At 19 years of age, Young Tom Morris was already a two-time Champion Golfer of the Year. In September of 1870, however, he was in particularly sparkling form. In the build up to the tournament, the talk in the towns of Prestwick, Musselburgh and Tommy’s native St. Andrews was all about whether he’d be able to win for a third time in a row and keep the Challenge Belt. It was a feat his father, Old Tom Morris, had failed to pull off. The prospect of history being made aroused excitement and ensured Young Tom’s rivals were even more desperate to stop him.
An enormous amount of money was being wagered by the nascent golfing community on the outcome. The ‘Boy King’ had become something of a celebrity not only in Scotland but south of the border where his tours of England’s first golfing outposts, courses such as Westward Ho!, Blackheath and Hoylake, ensured that London’s gamblers also wanted a slice of the action. Young Tom’s exploits were also being covered in newspapers, some of which started to offer shot by shot coverage of his matches.

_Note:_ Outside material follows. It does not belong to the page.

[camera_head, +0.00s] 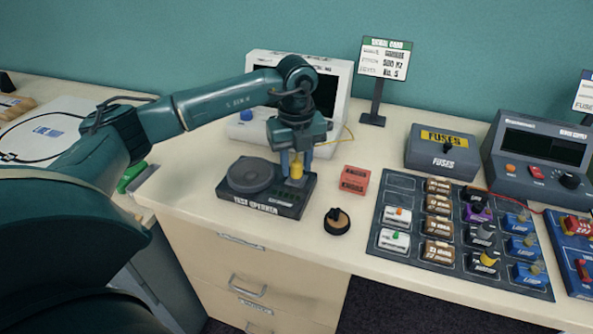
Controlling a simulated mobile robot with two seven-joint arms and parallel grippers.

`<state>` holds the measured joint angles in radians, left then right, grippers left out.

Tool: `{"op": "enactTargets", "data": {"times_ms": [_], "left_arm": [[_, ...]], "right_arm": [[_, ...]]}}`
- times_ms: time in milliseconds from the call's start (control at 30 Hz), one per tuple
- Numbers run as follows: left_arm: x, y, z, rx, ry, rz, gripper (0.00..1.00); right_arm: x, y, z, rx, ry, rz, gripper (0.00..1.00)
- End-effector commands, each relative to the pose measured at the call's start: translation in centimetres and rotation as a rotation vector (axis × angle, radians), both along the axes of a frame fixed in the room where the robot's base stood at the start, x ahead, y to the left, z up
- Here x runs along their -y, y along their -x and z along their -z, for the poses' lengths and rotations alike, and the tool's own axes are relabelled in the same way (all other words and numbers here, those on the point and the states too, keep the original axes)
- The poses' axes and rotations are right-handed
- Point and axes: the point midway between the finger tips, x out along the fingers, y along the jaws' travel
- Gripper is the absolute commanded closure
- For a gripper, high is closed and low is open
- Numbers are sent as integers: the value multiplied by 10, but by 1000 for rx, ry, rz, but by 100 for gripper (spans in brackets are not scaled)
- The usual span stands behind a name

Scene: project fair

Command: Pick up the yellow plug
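The yellow plug (296,169) stands upright at the right side of the dark test speaker unit (258,203), beside its round grey disc. My left gripper (296,164) reaches down over the plug from above, with one finger on each side of it. The fingers are close to the plug, but whether they press on it cannot be told. Whether the plug's lower end sits in a socket is hard to see. My right gripper is not in view.
A red block (354,180) and a round black knob piece (337,221) lie right of the speaker unit. A dark tray (398,184) of several coloured modules lies further right. A fuses box (443,152), a sign (385,58) and a white-framed device (342,75) stand behind.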

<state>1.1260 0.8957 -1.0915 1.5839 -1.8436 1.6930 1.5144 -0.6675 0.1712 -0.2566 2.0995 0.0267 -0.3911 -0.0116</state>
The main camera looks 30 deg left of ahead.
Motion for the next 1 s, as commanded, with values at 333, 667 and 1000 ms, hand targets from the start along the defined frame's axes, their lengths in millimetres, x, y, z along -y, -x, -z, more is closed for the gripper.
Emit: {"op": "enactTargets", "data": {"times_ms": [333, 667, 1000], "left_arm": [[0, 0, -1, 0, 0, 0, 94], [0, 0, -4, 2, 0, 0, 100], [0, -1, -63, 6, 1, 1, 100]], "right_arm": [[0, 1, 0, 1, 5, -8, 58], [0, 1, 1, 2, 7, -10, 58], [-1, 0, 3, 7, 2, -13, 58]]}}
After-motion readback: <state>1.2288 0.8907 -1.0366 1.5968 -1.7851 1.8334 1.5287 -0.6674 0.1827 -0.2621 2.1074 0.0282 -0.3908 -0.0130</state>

In 1870, the layout of the course at Prestwick, the host of the first 12 Opens, was very different to the links that you play today. There were only 12 holes and no concept of par. Instead, the game’s first insiders spoke in hushed tones of the “perfect score”, which around Prestwick they’d calculated was 49. The idea of allowing for two putts per green was still way into the future.
By today’s standards, the course of 1870 would seem rugged to say the least. The grass on the greens was similar in length to modern day fairways whilst the fairways, or the nearest approximation to them, were certainly not mown.

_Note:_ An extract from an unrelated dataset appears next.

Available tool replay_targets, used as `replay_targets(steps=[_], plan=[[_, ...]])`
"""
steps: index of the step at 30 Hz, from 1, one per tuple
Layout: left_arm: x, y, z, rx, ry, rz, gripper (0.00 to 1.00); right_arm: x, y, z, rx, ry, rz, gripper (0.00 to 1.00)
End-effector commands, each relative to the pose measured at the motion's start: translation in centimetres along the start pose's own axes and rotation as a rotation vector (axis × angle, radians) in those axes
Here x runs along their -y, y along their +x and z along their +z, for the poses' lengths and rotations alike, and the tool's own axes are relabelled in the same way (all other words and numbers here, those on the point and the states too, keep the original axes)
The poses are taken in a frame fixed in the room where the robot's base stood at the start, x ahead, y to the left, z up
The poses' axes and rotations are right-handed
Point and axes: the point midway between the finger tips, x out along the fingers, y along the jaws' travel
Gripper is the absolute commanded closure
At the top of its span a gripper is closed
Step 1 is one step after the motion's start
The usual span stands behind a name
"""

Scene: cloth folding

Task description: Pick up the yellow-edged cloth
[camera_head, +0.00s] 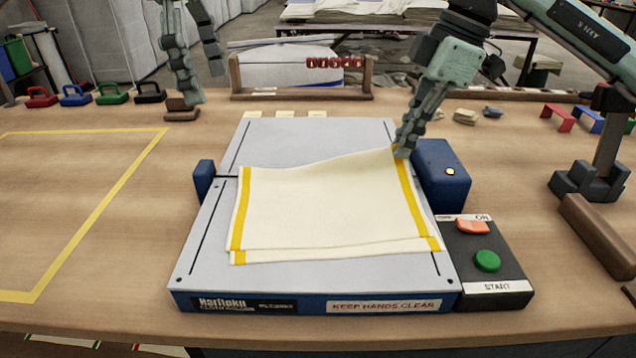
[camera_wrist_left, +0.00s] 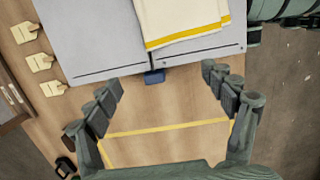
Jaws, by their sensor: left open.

More than 150 years ago, players teed off on the first hole at a point some 200 yards west of the current first tee and closer to the beach. The hole measured a monstrous 578 yards and played to what is now the 16th green. It would be long using modern equipment, but with the clubs and ball of the age, six was considered to be the par, or a score the game’s best players would be happy with.
His ball set off low and in the direction of the target. A few seconds later, a cheer rose from around the green
In addition to its length, Back of the Cardinal, as the hole was known, contained the threat of “Goose Dubs”, a marshy, swamp-like area approximately 170 yards from the tee. Players laid up short, leaving themselves two flat-out shots with their longest clubs to have any sort of chance of getting near the green. The second shot was partially blind, offering no sight of the fairway. Players relied on the reaction of spectators to gauge the quality of their attempts.

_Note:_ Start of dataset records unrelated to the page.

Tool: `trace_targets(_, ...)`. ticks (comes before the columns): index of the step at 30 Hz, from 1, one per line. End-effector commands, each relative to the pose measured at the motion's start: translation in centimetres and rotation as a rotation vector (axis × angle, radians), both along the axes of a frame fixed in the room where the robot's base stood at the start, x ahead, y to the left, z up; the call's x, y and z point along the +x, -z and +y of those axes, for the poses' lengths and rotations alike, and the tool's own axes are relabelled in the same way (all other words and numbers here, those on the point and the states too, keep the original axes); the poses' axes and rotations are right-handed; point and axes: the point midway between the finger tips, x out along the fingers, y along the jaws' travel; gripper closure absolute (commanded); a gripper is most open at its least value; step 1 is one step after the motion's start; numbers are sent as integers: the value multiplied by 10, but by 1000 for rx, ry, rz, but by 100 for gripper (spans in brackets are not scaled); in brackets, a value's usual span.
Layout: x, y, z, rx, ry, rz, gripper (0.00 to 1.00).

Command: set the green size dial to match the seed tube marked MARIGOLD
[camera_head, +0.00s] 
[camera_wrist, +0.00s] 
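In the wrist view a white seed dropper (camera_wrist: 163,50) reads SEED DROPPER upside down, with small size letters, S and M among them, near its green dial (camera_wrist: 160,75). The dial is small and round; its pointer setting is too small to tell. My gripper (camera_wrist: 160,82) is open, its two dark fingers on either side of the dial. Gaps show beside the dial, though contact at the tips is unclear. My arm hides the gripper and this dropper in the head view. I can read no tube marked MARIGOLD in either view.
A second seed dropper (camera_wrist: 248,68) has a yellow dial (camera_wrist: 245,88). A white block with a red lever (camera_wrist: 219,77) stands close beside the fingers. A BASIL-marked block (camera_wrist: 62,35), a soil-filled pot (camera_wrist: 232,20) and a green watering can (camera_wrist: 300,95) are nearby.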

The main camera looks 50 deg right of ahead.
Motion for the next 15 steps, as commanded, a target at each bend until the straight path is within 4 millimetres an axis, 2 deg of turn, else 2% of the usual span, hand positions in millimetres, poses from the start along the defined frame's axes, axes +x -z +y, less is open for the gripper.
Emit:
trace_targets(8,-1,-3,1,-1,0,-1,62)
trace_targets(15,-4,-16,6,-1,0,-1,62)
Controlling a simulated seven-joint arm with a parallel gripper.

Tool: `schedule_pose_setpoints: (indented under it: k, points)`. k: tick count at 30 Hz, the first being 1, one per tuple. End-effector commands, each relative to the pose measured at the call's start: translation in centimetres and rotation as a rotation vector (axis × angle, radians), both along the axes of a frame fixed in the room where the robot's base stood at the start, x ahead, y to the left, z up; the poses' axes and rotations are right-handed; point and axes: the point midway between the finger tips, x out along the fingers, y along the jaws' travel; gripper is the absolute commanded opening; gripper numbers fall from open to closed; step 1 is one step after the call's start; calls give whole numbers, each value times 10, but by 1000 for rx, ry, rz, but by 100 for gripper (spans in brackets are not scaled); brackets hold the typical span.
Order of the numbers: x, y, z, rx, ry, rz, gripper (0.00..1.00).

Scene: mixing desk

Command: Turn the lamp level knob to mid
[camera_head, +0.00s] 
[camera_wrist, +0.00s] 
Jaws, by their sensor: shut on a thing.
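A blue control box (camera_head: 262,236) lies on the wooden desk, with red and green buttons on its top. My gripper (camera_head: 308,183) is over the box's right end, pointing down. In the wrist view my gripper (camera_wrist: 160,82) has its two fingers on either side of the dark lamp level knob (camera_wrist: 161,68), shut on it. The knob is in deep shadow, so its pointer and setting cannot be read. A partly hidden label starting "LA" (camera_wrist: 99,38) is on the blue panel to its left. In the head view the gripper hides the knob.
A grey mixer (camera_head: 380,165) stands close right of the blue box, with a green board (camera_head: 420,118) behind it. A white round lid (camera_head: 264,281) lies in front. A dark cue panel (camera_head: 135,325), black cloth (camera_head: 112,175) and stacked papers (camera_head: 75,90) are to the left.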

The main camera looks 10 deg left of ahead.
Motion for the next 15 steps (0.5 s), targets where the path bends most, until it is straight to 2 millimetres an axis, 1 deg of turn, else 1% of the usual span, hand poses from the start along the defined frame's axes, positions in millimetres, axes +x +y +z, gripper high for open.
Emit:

With hickory clubs and gutty balls, the outer limits of distance for the game’s finest exponents was somewhere between 180 and 200 yards. Tommy was long, producing a low, running ball flight that helped him master the links. He was also renowned as being the best putter of the era, known for hitting long putts and instructing his caddie to “pick it out of the hole, laddie” before the ball had even dropped.
The day of the championship dawned clear, warm with a light breeze, perfect conditions for golf. Three rounds of Prestwick’s 12 holes were to be played by the 17 players in front of the unusually large galleries, drawn from all walks of life, who thronged the links.
Tommy walked onto the first tee and landed his drive short of Goose Dubs, a perfect layup. He then hit another superb shot over the scrubland onto the fairway to leave himself 200 yards to the hole. What happened next would have certainly deflated his opponents, despite coming so early in the tournament.
Morris Jr reached for his cleek, likely for the third time on the hole, and swung with all his power. His ball set off low and in the direction of the target. A few seconds later, a cheer rose from around the green, one that was loud enough to be heard across the course. Tommy Morris had holed his third shot, on the first hole, for a three. What we’d now call an albatross. After one hole of the first round of the Open, the tournament was effectively over. Young Tom would go on to complete his first 12 holes in just 47 shots, two under what was considered perfect. Not Par but perfect.
Two more rounds of 51 left him 12 shots clear of Bob Kirk and Davie Strath in second place. Morris Jnr was crowned The Champion Golfer of the Year and given the Challenge Belt for keeps after winning it for the third time in a row. He’d achieved something that had been beyond his father, and in doing so had struck what we believe to be the greatest shot in the history of the Open.